Sin dejarse amilanar, Sügür sigue acumulando méritos. Forma parte de la comunidad de Global Shapers —generadores de proyectos— del Foro Económico Mundial y ha creado un eje local en Stuttgart. Forma parte del grupo de trabajo sobre inteligencia artificial del Consejo Económico del estado federado de Baden-Wurtemberg. También colabora con una fundación que acompaña y tutoriza a inmigrantes locales. Sügür es un típico inmigrante de tercera generación, plenamente integrado y que se siente totalmente a sus anchas en Stuttgart (no se imagina viviendo en otro lugar). No obstante, como otros, también se pregunta hasta qué punto es realmente bienvenido. «Cuanto más exitosa es la integración, mayor es el conflicto —me comentó secamente—. Cuando llegas hasta el núcleo central de las estructuras de poder, te conviertes en una amenaza». Piensa que nunca llegará a ser biodeutsch, biológicamente alemán, el término que utilizan los seguidores de la AfD para designar a los alemanes auténticos. Al contrario, como el as futbolístico Mesut Özil y más de un millón más, siempre será un «alemán de plástico», otra expresión acuñada por la extrema derecha para referirse a algo sintético, artificial, falso. En 2018 hubo un conflicto en torno a la figura de Özil, el mediocampista de la selección alemana y del Arsenal.
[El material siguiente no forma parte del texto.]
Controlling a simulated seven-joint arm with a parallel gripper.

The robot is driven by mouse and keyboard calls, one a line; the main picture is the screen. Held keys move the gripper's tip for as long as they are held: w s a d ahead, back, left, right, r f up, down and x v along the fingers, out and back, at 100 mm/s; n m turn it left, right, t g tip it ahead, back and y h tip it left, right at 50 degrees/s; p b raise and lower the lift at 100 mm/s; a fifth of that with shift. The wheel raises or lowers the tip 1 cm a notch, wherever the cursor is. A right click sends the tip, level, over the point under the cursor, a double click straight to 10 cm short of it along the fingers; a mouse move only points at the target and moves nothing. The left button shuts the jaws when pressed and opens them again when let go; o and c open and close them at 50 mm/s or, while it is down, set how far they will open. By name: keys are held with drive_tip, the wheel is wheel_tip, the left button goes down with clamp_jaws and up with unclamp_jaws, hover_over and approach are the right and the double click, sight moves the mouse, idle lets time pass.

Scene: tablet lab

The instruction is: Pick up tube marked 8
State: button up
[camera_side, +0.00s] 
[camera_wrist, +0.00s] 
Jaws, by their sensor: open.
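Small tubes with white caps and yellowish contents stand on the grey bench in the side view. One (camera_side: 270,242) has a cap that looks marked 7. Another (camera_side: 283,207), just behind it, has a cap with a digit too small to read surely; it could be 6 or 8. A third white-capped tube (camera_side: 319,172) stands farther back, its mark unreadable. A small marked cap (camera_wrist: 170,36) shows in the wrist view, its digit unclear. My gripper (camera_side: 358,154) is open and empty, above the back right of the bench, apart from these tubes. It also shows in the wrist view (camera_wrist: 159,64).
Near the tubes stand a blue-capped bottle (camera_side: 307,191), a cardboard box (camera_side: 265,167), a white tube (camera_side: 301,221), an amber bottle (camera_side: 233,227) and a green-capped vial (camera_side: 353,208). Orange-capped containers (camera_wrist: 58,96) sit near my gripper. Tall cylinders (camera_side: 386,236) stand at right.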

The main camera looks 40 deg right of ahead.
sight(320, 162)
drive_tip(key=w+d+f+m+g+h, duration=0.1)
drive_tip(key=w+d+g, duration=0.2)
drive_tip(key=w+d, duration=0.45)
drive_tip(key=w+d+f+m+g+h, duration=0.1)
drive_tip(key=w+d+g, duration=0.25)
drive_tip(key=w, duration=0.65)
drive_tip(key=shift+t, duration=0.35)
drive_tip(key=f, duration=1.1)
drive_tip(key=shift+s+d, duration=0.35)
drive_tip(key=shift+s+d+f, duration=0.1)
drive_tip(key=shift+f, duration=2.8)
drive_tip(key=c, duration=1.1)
Özil, nacido en Alemania de ascendencia turca, fue denostado por los medios de comunicación por haberse dejado fotografiar junto al presidente turco Erdoğan. Esto ocurrió en una época en que su rendimiento en su club y en la selección era bajo. «Soy alemán cuando ganamos y un inmigrante cuando perdemos»,[114] tuiteó a la vez que anunciaba su retirada del equipo nacional. Luego, en un gesto deliberado de desafío contra sus detractores, invitó a Erdoğan a oficiar como padrino en su boda, que se celebraría un año más tarde en un lujoso hotel a orillas del Bósforo.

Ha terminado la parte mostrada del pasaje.